Given task: Each line that contains the string "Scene" counts once; report how many such lines appear in the data, as a number only.

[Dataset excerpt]
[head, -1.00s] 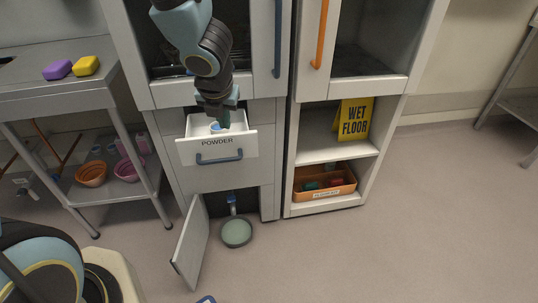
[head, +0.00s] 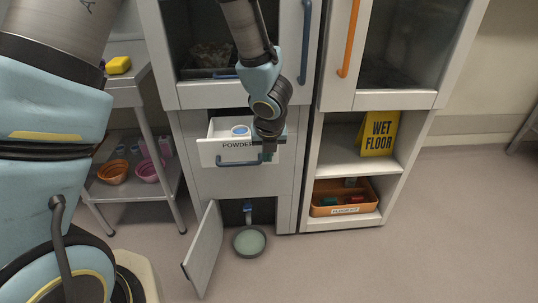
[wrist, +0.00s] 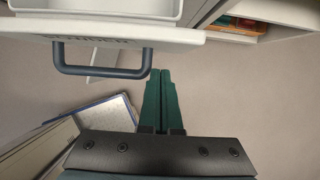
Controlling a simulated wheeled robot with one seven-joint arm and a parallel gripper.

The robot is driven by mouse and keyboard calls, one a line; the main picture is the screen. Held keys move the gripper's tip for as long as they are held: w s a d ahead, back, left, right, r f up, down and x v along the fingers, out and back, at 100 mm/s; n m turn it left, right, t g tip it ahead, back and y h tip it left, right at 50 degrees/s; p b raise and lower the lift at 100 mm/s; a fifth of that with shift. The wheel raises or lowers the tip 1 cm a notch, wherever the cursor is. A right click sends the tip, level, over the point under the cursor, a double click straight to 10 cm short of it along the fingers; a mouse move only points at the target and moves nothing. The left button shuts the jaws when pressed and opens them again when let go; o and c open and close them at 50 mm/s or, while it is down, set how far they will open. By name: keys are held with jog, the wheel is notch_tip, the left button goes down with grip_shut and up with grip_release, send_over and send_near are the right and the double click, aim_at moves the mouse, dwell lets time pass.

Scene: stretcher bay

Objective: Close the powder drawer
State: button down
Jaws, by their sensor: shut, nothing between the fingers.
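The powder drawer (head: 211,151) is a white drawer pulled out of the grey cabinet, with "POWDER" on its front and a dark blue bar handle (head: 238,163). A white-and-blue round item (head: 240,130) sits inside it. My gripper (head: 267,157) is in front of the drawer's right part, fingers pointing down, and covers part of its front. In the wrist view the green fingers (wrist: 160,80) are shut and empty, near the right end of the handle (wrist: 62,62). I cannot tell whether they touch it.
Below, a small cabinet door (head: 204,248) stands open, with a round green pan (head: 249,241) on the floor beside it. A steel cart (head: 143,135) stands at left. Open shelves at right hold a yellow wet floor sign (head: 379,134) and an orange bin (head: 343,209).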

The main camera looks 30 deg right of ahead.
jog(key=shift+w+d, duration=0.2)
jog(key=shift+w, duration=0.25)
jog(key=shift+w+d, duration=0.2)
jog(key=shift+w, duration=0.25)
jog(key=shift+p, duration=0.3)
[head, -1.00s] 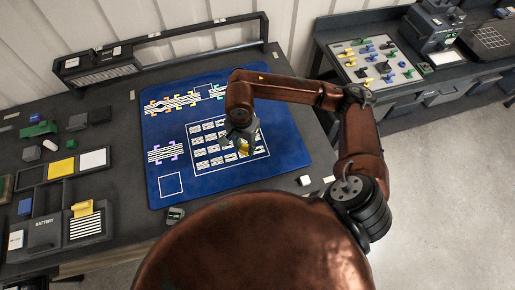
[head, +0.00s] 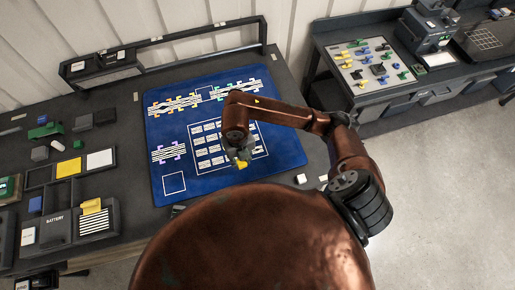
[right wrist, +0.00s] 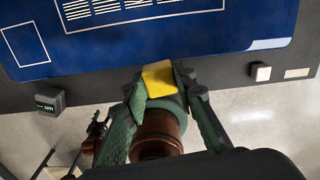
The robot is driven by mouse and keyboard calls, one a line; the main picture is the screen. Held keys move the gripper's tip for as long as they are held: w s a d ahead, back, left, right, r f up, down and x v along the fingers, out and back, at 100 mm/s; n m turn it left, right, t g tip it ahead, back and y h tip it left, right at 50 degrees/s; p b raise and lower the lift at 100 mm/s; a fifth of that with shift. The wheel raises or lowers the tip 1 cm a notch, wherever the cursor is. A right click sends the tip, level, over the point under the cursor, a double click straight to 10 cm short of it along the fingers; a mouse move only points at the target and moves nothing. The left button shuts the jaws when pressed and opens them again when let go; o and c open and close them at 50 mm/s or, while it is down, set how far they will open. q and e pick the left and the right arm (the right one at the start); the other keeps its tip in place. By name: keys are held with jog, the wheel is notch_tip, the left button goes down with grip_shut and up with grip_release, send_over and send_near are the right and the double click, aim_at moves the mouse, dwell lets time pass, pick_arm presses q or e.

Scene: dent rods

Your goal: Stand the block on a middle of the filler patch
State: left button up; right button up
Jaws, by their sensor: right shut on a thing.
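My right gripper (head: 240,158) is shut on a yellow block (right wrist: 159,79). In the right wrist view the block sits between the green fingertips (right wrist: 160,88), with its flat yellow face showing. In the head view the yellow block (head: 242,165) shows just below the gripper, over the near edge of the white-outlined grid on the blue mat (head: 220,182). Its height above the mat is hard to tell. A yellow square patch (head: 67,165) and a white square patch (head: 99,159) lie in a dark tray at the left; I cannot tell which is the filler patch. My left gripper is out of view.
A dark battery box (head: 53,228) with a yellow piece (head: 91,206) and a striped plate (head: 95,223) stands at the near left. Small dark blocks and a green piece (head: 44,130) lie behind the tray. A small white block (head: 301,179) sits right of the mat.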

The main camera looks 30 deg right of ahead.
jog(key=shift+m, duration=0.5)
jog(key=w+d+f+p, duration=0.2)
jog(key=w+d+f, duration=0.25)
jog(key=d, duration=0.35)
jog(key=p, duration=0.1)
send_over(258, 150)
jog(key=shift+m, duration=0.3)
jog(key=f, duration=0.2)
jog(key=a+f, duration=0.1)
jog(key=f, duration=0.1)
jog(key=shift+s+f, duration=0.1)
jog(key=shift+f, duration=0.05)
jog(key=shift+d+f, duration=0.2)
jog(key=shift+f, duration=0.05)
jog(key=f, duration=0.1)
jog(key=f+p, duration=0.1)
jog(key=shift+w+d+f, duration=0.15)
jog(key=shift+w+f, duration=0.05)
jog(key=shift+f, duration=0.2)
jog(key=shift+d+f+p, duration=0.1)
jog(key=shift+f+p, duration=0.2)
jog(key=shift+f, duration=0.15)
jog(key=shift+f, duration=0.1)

...

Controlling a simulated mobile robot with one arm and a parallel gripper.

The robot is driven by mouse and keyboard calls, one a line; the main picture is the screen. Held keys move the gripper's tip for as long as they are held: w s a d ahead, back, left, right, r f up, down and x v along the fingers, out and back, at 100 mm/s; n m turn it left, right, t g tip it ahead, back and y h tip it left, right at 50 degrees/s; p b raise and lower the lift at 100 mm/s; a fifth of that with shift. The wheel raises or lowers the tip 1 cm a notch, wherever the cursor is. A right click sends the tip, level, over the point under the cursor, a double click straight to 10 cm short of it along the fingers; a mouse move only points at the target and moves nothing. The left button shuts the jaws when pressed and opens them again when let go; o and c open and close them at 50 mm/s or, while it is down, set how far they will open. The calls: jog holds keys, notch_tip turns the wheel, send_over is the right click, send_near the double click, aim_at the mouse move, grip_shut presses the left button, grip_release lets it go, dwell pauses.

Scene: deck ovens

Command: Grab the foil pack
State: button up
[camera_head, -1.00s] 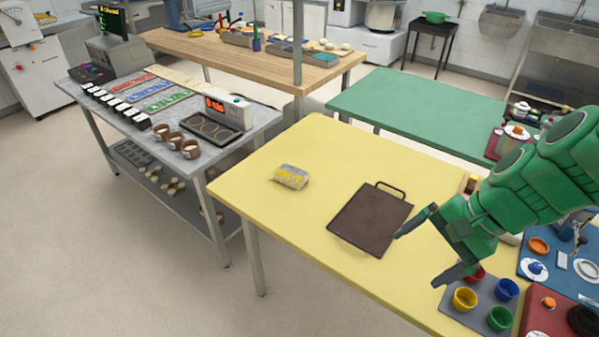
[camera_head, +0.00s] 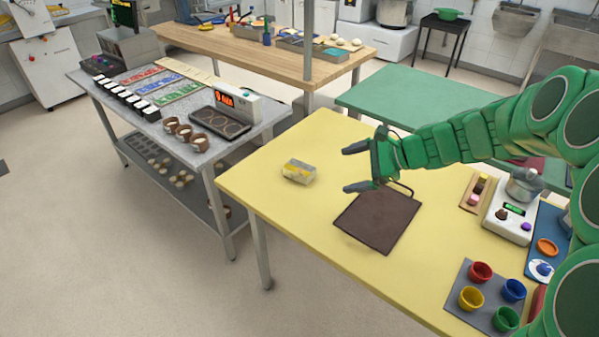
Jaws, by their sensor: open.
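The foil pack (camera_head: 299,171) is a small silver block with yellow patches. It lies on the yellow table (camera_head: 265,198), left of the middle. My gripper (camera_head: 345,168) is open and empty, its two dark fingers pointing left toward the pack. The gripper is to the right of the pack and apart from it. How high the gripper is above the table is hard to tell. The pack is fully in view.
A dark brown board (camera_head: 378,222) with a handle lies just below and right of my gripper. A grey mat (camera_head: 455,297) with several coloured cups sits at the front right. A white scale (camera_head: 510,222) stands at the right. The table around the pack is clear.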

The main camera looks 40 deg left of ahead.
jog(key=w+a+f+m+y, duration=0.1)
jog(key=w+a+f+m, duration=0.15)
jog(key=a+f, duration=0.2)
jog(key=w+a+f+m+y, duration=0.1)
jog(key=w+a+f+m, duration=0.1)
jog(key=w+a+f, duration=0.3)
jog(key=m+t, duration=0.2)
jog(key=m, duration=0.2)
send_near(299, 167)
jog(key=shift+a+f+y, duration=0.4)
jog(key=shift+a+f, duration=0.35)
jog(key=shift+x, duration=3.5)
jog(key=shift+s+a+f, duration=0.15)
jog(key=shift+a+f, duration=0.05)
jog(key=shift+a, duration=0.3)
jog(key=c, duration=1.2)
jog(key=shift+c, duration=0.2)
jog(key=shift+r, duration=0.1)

...

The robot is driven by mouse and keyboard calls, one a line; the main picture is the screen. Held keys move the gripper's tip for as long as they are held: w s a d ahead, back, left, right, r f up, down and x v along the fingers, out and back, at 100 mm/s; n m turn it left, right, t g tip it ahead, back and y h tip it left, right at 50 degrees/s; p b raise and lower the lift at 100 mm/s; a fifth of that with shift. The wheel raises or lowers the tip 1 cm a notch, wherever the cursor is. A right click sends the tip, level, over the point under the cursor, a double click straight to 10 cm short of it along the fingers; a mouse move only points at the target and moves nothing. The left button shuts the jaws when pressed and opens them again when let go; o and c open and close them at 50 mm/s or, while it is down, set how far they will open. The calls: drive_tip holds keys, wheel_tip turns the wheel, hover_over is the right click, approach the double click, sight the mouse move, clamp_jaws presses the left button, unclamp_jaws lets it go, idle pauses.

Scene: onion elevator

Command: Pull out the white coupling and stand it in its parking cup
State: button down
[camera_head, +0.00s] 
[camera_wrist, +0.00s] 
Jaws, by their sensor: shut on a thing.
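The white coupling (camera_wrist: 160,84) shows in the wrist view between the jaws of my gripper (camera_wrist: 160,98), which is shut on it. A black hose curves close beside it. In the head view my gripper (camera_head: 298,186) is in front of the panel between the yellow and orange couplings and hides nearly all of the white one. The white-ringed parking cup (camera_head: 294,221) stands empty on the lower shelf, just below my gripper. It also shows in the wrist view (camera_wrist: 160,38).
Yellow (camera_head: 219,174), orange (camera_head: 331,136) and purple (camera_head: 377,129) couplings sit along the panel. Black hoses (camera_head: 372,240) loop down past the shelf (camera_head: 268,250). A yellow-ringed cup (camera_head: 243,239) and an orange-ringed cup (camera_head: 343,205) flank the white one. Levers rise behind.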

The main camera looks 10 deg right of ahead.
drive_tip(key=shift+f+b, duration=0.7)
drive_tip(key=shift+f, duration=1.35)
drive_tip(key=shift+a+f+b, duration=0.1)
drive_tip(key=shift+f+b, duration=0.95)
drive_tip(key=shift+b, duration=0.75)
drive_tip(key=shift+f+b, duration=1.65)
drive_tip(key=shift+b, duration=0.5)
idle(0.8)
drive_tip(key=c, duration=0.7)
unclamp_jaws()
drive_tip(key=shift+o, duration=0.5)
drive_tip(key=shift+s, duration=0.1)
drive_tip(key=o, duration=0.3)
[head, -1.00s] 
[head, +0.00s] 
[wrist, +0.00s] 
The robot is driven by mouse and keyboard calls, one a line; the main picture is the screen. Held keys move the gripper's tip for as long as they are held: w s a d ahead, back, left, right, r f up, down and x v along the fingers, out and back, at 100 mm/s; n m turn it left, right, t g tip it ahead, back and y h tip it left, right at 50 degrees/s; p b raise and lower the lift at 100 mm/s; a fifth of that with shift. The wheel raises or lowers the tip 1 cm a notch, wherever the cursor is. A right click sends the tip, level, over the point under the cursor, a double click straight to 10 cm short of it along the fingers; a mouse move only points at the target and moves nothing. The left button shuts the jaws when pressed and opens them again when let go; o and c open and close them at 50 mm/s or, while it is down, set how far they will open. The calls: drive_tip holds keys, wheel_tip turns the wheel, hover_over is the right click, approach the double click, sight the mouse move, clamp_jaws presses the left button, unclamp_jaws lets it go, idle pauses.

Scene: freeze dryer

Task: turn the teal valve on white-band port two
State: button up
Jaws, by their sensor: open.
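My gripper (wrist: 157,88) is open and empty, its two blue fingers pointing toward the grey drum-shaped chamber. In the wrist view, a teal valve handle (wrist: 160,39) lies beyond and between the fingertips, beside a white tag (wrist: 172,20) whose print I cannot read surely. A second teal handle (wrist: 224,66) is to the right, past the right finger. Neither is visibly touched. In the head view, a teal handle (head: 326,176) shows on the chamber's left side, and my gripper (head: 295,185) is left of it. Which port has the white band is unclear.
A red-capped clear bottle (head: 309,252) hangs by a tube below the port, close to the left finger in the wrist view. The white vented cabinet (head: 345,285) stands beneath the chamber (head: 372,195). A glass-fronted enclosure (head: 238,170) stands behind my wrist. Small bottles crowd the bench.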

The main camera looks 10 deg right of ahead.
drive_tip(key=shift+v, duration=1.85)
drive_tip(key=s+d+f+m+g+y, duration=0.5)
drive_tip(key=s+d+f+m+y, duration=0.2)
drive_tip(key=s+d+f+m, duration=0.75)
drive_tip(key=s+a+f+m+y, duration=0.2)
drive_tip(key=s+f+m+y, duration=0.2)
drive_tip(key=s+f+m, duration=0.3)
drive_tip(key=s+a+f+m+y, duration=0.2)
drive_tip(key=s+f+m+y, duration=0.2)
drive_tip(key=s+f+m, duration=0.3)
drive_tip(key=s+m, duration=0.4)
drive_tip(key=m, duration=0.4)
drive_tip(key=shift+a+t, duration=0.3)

Finished exercise: 5